47 If I am correct in inferring that the inquiry posed by s 165-5(1)(b) is as to whether a GST benefit is attributable to a relevant scheme or to a relevant choice, it is most unlikely that Parliament intended that an outcome attributable to numerous choices would be excluded from the general operation of Div 165.  After all, schemes will frequently involve multiple choices.  Where one benefit is attributable to the interaction of numerous choices, it would be more accurate to attribute such benefit to that interaction, rather than to individual choices, taken discretely.  The position may be otherwise where the scheme yields discrete benefits, each of which is attributable to a different, discrete choice.

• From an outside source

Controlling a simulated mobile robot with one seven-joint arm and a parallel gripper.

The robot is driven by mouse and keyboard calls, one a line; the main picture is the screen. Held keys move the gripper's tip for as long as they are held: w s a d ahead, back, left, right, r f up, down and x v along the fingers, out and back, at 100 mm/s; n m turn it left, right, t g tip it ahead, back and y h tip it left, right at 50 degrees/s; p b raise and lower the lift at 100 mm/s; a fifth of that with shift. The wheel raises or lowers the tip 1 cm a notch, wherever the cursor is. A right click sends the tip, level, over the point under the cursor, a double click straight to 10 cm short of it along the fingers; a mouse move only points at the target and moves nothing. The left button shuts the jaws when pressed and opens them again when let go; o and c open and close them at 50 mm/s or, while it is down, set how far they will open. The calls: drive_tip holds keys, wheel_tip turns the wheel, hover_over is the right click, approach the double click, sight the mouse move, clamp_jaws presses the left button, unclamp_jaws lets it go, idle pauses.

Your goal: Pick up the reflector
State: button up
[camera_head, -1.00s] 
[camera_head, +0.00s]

48 In any event, in the present case, the scheme which produced the benefit included the intermediate sales by Simnat to Blesford and Mooreville.  Such sales lay at the heart of the scheme, even if the various choices were also necessary integers of it.  In my view, the GST benefit was attributable to the events of which such sales were necessary party, in other words, the scheme.  In those circumstances, the benefit was attributable to the scheme, and not to any particular choice expressly provided for by the GST law.

Closing thoughts

Given the approach of the majority of the Federal Court to the concept of “attribution”, I would expect that the Commissioner will consider lodging an application for special leave to appeal to the High Court and asking that Court to adopt the approach of Dowsett J in dissent. This is an important issue for the ongoing application of Division 165, because the GST Act contains numerous choices and elections which may impact on the very things Division 165 is trying to deal with (e.g., timing differences – electing to be a cash or accruals taxpayer; whether taxable or GST free – agree to sell as a going concern; the amount of GST – agree to use the margin scheme; whether GST at all – electing to form a GST group or a GST joint venture).  Taken to the extreme, many GST benefits will likely have some element of “attribution” to a choice or election available under the GST Act.